Pero, como Zabalita, cabe preguntarse en qué momento se jodió el Perú. Cuándo, abandonando el camino trazado, aún siendo conscientes de sus fallos y errores, se volvió a la senda de la confrontación, del guerracivilismo, de lanzar unos muertos contra otros y a abrir la caja de Pandora de la que salió lo peor de nuestro pasado. Muchos, por activa o por pasiva, fueron los responsables, aunque sin duda hay que personificarlo en una de las figuras más nefastas –y al día de hoy estamos viendo su catadura moral en la cuestión venezolana- de nuestro inmediato presente. José Luis Rodríguez Zapatero tendrá la responsabilidad histórica de abrir la herida ya curada y suturada. Lo que ha venido a continuación no hubiera sido posible sin su actuación, ahondándose, por ambición de poder, estulticia y soberbia, bajo su actual sucesor, sin que podamos olvidar la responsabilidad, por negligencia, de la mediocre presidencia de Rajoy. Tal vez con otros políticos, de mayor altura de miras, con verdadero afán de servir a la res publica, podría haberse evitado el resurgir de unas divisiones, de unos antagonismos, e incluso de auténticos odios, que sin duda estaban presentes en grupos minoritarios, pero que por esa misma insignificancia eran impotentes de imponerlo en la agenda política.
Hoy nos encontramos de nuevo en esa destructora espiral.

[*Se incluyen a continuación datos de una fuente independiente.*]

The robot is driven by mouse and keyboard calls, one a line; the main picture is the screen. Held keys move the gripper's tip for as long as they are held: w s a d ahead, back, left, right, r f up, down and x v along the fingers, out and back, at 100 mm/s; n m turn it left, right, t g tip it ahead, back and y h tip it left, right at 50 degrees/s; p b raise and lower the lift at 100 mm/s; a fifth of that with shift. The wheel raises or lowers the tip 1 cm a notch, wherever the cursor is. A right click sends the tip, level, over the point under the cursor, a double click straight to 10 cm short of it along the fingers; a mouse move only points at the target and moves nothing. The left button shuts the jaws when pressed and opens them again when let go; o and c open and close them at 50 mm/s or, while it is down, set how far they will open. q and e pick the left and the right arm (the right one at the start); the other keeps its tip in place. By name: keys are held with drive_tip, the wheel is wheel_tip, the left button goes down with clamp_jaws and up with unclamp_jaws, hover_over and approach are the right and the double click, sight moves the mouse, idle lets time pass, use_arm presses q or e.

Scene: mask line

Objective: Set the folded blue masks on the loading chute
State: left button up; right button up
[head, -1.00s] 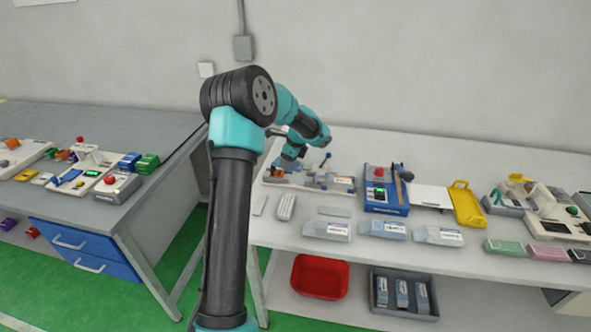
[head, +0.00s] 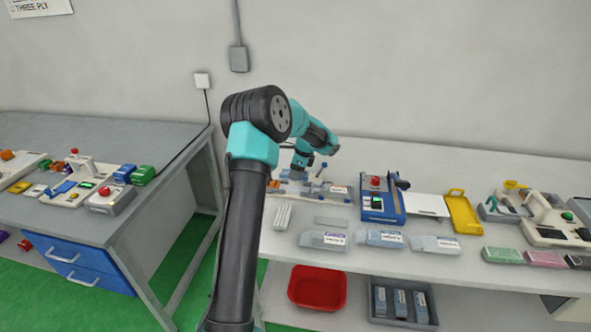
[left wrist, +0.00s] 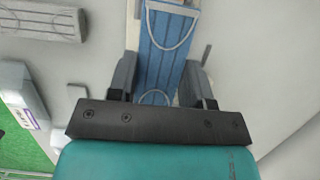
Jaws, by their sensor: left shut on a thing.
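My left gripper (left wrist: 160,88) is shut on a folded blue mask (left wrist: 168,40), a pleated strip with white ear loops that runs between the two dark fingers. In the head view, my left gripper (head: 298,174) is low over a pale bench device (head: 335,192) with a blue-knobbed lever. I cannot make out the mask there. A pale strip shows beneath the mask in the left wrist view, but I cannot tell whether it is the chute or whether the mask touches it. My right gripper is not in view.
Grey folded masks (head: 282,217) lie in front of the device; they also show in the left wrist view (left wrist: 40,22). Labelled boxes (head: 322,240) line the bench front. A blue machine (head: 380,203) and yellow tray (head: 463,212) stand to the right. A red bin (head: 317,288) is below.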

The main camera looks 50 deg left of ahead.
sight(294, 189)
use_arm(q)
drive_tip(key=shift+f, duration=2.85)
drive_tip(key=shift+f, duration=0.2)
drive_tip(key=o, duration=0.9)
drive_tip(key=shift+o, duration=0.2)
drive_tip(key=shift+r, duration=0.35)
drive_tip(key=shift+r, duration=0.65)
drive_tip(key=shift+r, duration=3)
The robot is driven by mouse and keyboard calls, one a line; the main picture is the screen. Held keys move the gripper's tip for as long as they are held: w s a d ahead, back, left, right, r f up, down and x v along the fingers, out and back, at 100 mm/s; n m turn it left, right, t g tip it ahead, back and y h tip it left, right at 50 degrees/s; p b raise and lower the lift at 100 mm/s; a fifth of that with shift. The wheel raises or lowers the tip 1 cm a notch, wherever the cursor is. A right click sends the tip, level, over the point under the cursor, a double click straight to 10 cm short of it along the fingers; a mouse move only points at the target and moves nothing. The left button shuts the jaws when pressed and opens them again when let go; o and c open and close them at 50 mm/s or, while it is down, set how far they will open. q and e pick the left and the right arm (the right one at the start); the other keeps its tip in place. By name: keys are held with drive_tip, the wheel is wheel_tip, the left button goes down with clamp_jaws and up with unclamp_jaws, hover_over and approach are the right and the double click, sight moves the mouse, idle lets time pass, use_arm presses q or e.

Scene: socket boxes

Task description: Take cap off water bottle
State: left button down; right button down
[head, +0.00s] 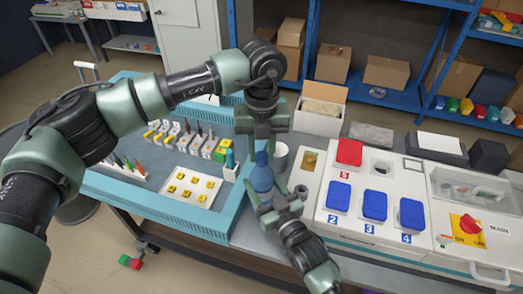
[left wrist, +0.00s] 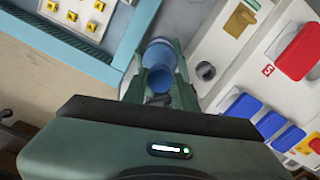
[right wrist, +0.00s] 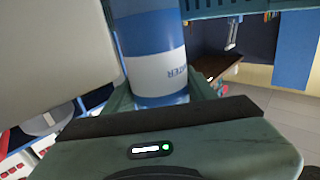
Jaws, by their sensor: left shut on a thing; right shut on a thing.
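The blue water bottle (head: 261,180) stands out between my two grippers in the head view. In the right wrist view the bottle (right wrist: 152,45) has a blue and white label with upside-down lettering. My right gripper (head: 267,193) is shut on the bottle's body from the near side. My left gripper (head: 262,146) points down from above and is shut at the bottle's top, on the cap. Its fingers mostly hide the cap. In the left wrist view a blue rounded part of the bottle (left wrist: 159,54) shows between the fingers.
A blue-rimmed tray (head: 215,222) with blocks and pegs lies left of the bottle. A white cup-like thing (head: 281,155) stands close behind it. A white panel (head: 345,238) with red and blue boxes (head: 374,204) is to the right. An open carton (head: 320,113) stands behind.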

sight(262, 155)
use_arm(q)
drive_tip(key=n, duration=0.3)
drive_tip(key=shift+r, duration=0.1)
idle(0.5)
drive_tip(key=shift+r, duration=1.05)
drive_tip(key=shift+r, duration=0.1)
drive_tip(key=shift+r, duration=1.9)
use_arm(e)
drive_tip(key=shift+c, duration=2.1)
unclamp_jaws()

Basta asomarse a las redes sociales o escuchar cualquier conversación teñida de política, para comprobar el grado de penetración de la semilla del odio. Hemos vuelto a la dicotomía amigo/enemigo, al estar conmigo o contra mí. Estamos, afortunadamente, aún muy lejos de la brutalización de la política de los años treinta, de aquella violencia que acabó arrastrando a nuestro país al drama de la guerra civil. Pero es preciso parar esta suicida tendencia. Es necesario volver a descubrir en el que piensa distinto a un conciudadano, a una persona que tiene ideas diferentes y que, a pesar de que yo pueda disentir de ellas, no me hacen olvidar que lo importante es la persona y no su ideología.
Por ello reivindico, una vez más, el derecho a ser la Tercera España, que no tiene, ni quiere, ni desea optar entre Broncano y Motos.